Se le sugirieron muebles de mimbre, y la reina aceptó con un suspiro:
—Si no son muy caros…
En medio del salón instaló, sin ningún complejo, un futbolín para que jugaran sus hijos, y en el porche, al lado de los sillones de mimbre, una mesa de pimpón.
A Sofía se la veía siempre paseando con sus hijas, una de cada mano. Las llevaba a comprar las típicas abarcas mallorquinas a Jaime III, la calle comercial de Palma, donde también está El Corte Inglés, donde compraban protectores solares, camisetas y pantalones cortos. Por la mañana las llevaba a sus clases de vela de Calanova, las iba a recoger, salía ella también en el barco, el primer Fortuna que les había regalado el rey Fahd de Arabia. Se ponía en la proa, con las piernas estiradas delante, cogida a los obenques con esas manos que se parecían tanto a las de su padre; el aire marino la llenaba de energía, el mar era el mismo en el que había transcurrido su infancia.
Reflexionaría quizás sobre lo sola que estaba y como, a pesar de no tener todavía cuarenta años, empezaba a añorar el pasado.

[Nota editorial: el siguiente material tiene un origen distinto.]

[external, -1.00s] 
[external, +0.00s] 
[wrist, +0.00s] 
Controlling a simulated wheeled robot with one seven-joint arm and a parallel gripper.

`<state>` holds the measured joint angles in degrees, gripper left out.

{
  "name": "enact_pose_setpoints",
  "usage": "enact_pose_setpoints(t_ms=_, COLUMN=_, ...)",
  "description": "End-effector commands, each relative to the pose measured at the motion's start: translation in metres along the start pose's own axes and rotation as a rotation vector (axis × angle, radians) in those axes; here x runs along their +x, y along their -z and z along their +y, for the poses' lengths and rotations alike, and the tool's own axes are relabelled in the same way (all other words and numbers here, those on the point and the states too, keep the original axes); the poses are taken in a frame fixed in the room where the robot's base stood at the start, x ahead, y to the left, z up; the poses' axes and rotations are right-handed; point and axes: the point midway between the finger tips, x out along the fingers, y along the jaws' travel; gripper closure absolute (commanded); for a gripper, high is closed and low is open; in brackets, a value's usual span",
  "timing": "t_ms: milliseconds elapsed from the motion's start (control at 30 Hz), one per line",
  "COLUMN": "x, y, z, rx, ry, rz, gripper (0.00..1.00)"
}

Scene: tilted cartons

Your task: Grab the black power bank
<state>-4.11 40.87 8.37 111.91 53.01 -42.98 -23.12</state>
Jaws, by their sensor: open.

En Mallorca, como en Madrid, Sofía no consiguía hacerse con un grupo de amigas, aunque tampoco lo intentaba, a pesar del ambiente distendido que prevalece durante las vacaciones y a pesar también de que muchas personas de su entorno juvenil ahora veraneaban en las islas. Claro que se trataba más bien de amigos de Juanito, que reanudaba su relación con él con gran alboroto y ruido de besos y palmoteos en la espalda. ¡Los años de silencio al lado de Franco estaban tan sepultados como él! ¡Ya se había callado lo suficiente!